Labor Economics, Spring 2002



Labor Economics, Spring 2003

Exam 2

Please respond to question #1 and then choose 2 of the remaining questions. Each response will be graded out of 100% and your final score will be the average of these 3 responses. Well-written, thorough responses, with evidence presented to support your position, will be given extra consideration.

1. Thoroughly discuss both sides of the minimum wage issue. In particular, address the effects of the minimum wage on (a) the accumulation/investment of human capital and (b) the poverty rate.

2. Wal-Mart recruits young men and women into their management training program, but Sam is having a difficult time separating the high productivity workers (HP) from the low productivity workers (LP). These productivity differences exist since birth, and have nothing to do with how much schooling a particular worker gets. If Sam could identify them, HP workers would be paid $600,000 over their life cycle and LP workers would be paid $250,000.

a. First create a pooled equilibrium and discuss its advantages and disadvantages.

b. Then create a signaling model that would help Sam to perfectly identify and separate the HP from the LP workers by simply observing how many years of school they had completed.

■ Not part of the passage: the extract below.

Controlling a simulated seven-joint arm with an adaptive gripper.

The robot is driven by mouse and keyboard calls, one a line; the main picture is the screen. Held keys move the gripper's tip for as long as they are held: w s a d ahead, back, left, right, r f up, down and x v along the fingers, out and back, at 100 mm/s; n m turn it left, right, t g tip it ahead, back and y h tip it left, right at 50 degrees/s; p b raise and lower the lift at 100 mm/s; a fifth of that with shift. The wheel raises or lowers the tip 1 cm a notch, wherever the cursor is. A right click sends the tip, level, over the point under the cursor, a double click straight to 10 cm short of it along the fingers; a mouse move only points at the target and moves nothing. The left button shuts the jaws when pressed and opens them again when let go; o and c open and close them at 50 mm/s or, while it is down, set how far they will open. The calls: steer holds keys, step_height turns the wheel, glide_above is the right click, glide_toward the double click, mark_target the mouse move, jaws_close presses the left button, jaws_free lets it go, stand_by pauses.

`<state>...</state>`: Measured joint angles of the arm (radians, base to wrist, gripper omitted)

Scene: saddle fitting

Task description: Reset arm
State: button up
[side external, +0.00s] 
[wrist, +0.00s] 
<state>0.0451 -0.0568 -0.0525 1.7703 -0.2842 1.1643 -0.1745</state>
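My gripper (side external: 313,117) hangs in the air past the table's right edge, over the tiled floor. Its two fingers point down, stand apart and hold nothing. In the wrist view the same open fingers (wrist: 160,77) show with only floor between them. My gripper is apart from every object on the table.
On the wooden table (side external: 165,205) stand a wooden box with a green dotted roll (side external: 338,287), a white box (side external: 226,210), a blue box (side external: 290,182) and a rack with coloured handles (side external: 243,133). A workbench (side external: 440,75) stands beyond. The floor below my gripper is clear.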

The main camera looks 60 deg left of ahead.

Assume that it takes an LP worker $38,000 to complete each year of school and it costs an HP worker $28,000 to complete each year of school. Explain to Sam how this would work

c. Throughout the application and interviewing process, how do job applicants try to signal to employers that they are HP workers?

3. Organized labor in the U.S. has a colorful, often violent history. Due to a variety of events both in the U.S. and abroad, pieces of legislation and industrial makeup, union membership among workers has enjoyed success and it has suffered defeat. Membership in 1930 was 11.6% of the nonagricultural employment, which grew to 33.2% in 1955, but by 1999 had fallen to 15.3%. Use specific factors and examples from the readings and videos to explain the growth and decline of union membership in the U.S.

4. Unions certainly have an impact on wages and actively further this agenda in many ways. Please respond to the following wage related situations.

a. In a survey of business firms in the Chicago area, workers who belonged to a union earned $110 more a week than nonunion workers. Does this $110 in earnings differential represent the true amount by which union bargaining power was able to raise wages? Discuss the reasons why or why not.

b. The UAW has lobbied Congress to adopt a “domestic content” bill that would require the auto companies to buy most of their parts and components from U.S. suppliers (many of whom are organized by the UAW). Why does the UAW desire such a bill? What effect would it have on the wages of their members and why?

c. Do public sector unions (i.e. government employees) have an advantage or disadvantage relative to unions in the private sector in winning higher wages for their members? Why?